For the second time in six years the United States is riding to the rescue of its troubled southern neighbor, preparing to loan Mexico $3.5 billion to help it cope with new financial problems caused by dropping oil prices and capital flight. The decision is a good one in the short run, but hard choices still lie ahead if the Mexican economy is to get back on its feet for good.
The emergency loan is the largest the United States has ever extended to a debtor nation. Technically it is a "bridge loan," a temporary infusion of funds to tide Mexico over while it negotiates new credits from the International Monetary Fund and the World Bank. Those two agencies are leading the effort to see Mexico through a financial crisis that began in 1982, when its government announced that it was on the brink of default. Back then, the U.S. Treasury contributed $1.8 billion to an emergency Mexican loan package put together by the IMF.

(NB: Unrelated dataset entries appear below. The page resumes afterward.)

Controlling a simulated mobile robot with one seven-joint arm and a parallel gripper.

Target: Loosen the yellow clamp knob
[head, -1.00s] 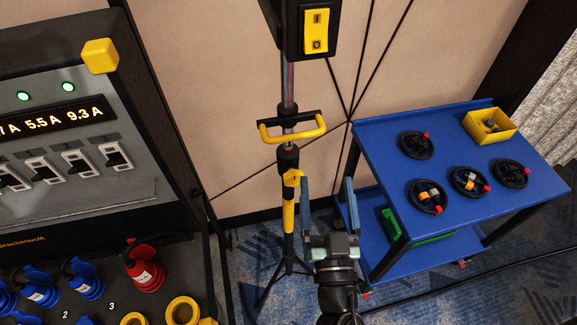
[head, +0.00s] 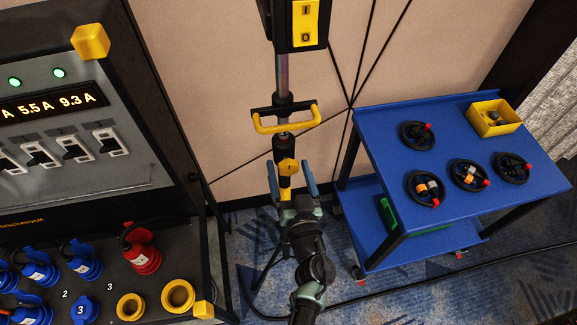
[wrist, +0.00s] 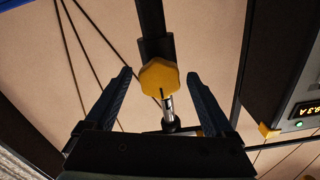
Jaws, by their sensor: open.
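The yellow clamp knob (head: 286,166) sits on the stand's pole (head: 282,75), below the yellow handle (head: 287,122). In the wrist view the knob (wrist: 160,77) faces me as a lobed yellow disc with a dark mark at its lower edge. My gripper (head: 291,178) is open, with its two blue fingers to the left and right of the knob in the head view. In the wrist view the fingers (wrist: 163,88) spread on both sides of the knob, with clear gaps. I cannot tell whether the fingertips reach its depth.
A black box with a yellow switch (head: 305,23) tops the pole. A blue cart (head: 390,165) with coiled cables and a yellow bin (head: 492,118) stands right. A power panel (head: 60,150) with sockets stands left. A cable (head: 420,272) crosses the carpet.

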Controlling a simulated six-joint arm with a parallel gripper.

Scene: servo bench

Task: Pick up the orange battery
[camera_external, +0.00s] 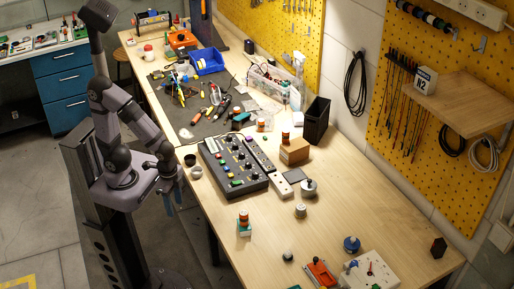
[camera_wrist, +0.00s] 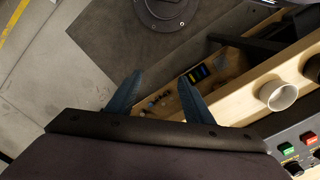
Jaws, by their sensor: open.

Since then the Mexican government has tried to work its way back to financial health, with only limited success. President Miguel de la Madrid imposed a painful austerity program on the country which included a devaluation of the peso, cutting the value of a Mexican workers' wages by 40% and closing down government enterprises that mean the loss of thousands of jobs. More recently, De la Madrid imposed wage-and-price controls that have finally brought inflation down from 160% a year at the height of the crisis to 1% per month, according to the latest statistics.